Olympian Mike Dawson with next generation of paddlers at the Waimarino Adventure Park. Photo: Andrew Warner.

The 23 young paddlers who attended Saturday's Have a Go Kayaking session on the Wairoa River got an unexpected surprise.

They were joined by Olympic kayaker Mike Dawson who took the opportunity to inspire the next generation of paddlers before he flew out to Europe yesterday.

Dawson, 29, who finished 10th in the K1 Slalom in Rio, was happy to help
out Rob Sperling from Tauranga Boys' College, who first introduced Dawson to the sport.

"Rob is a pretty key player in kicking my career off and he asked me to come out to inspire a few of the kids here," Dawson said.

"It is something I love to do so made some time for it in what has been a chaotic time for us since Rio.

"It is nice to give something back."

Sperling, who organised the session off Waimarino Adventure Park with Anita Taylor from Tauranga Girls' College, says as an old boy Dawson has always been such a great role model for the students.

"He drops everything to come and help me out whenever I ask.

"As the teacher in charge of kayaking at Tauranga Boys' College I need world-class coaches, as our school is 17-times national champion school and many of our paddlers end up competing all around the world.

"I personally think Mike deserves more credit for what he has done for the profile of our sport."

Dawson went into the Rio Olympics ranked 42nd in the world but after a sizzling run in the semifinals, made it into the final 10 to paddle for the medals down the tricky, fast-flowing rapids of the slalom course.

He finished 10th to beat his 15th placing at the London Olympics.

While he may not have won a medal his efforts in feeding homeless people in Rio is worthy of any gold medal.

He spent 10 weeks preparing in Rio and became aware of the chronic social problems.

So he paid for food himself and along with local kayaker Pepe Goncalves delivered food and heard the stories of many people living on the streets.

"We had a lot of time in Rio and got a bit of a connection with the city," Dawson said.

"I noticed a lot of homeless there and it is not like New Zealand where there is some back-up with the social system and people looking out for people.

"It's a pretty harsh world there and lots of young kids living on the street and it hits you pretty hard when you see it.

"We did something small but just wanted to show we actually care and were not just coming to Rio to use the Olympics and get out of there.

"We wanted to give something back."

Dawson grew up paddling the Wairoa River with Luuka Jones, who caused a major upset by winning a silver medal in Rio in the women's K1 Slalom.

"I am still buzzing about it. I am not a really emotional guy but there were tears welling up in my eyes when I realised Luuka was going to have a medal.

"It meant a lot because we both started here. I have seen her since she was 10 or 11-years-old, just battling away and having some failures and just keeping ongoing.

"When you have been involved in that it is amazing to be able to share at the elation she had in the finish line.

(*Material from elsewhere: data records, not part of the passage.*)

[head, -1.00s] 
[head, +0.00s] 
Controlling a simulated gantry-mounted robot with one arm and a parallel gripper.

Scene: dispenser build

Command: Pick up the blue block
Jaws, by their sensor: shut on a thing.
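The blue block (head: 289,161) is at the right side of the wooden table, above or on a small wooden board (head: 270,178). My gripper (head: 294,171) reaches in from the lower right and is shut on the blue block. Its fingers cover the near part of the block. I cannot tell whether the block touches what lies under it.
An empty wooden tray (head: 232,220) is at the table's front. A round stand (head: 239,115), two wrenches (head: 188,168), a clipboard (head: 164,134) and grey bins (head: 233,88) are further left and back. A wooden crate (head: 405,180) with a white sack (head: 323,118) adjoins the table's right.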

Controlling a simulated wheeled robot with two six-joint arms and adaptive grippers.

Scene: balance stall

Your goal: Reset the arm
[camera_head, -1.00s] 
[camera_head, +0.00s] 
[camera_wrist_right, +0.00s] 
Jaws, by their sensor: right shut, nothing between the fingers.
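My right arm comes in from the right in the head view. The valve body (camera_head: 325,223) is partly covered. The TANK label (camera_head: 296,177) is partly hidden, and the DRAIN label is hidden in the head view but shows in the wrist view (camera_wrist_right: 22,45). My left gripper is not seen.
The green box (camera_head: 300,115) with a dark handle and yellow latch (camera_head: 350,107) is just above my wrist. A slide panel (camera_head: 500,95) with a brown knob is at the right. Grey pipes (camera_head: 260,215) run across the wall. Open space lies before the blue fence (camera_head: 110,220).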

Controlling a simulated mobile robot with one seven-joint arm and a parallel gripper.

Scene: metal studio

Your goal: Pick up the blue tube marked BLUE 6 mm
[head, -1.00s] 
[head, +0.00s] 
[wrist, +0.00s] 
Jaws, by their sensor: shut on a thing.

"It shows Kiwis can do it on the world stage when you put in the effort and the time and are determined.

"Very cool to see."

Dawson is renowned for his extreme paddling in some of the world's less known spots, particularly in Africa.

Later this year he is off to Pakistan to paddle the Indus River, the biggest river on the western side of the subcontinent.

"It is an awesome opportunity to experience a culture that gets a lot of bad publicity and a place that people probably wouldn't put on their hit list to go and see."

Dawson is an ambassador for the $100,000 Whitewater XL to be held in November at the world-class Vector Wero white water course in south Auckland.

"It is an amazing opportunity to have that $40m facility on our doorstep," he said.

"For both Luuka Jones and myself it's a massive incentive to keep going to Tokyo (Olympics) because it is such an awesome place to train. It means we don't have to travel overseas.

"And then to have a race that is basically the biggest money race in the world on that course in New Zealand in Auckland is going to attract the world's best.

"It is going to be a great weekend so I encourage everyone to get up there and check it out."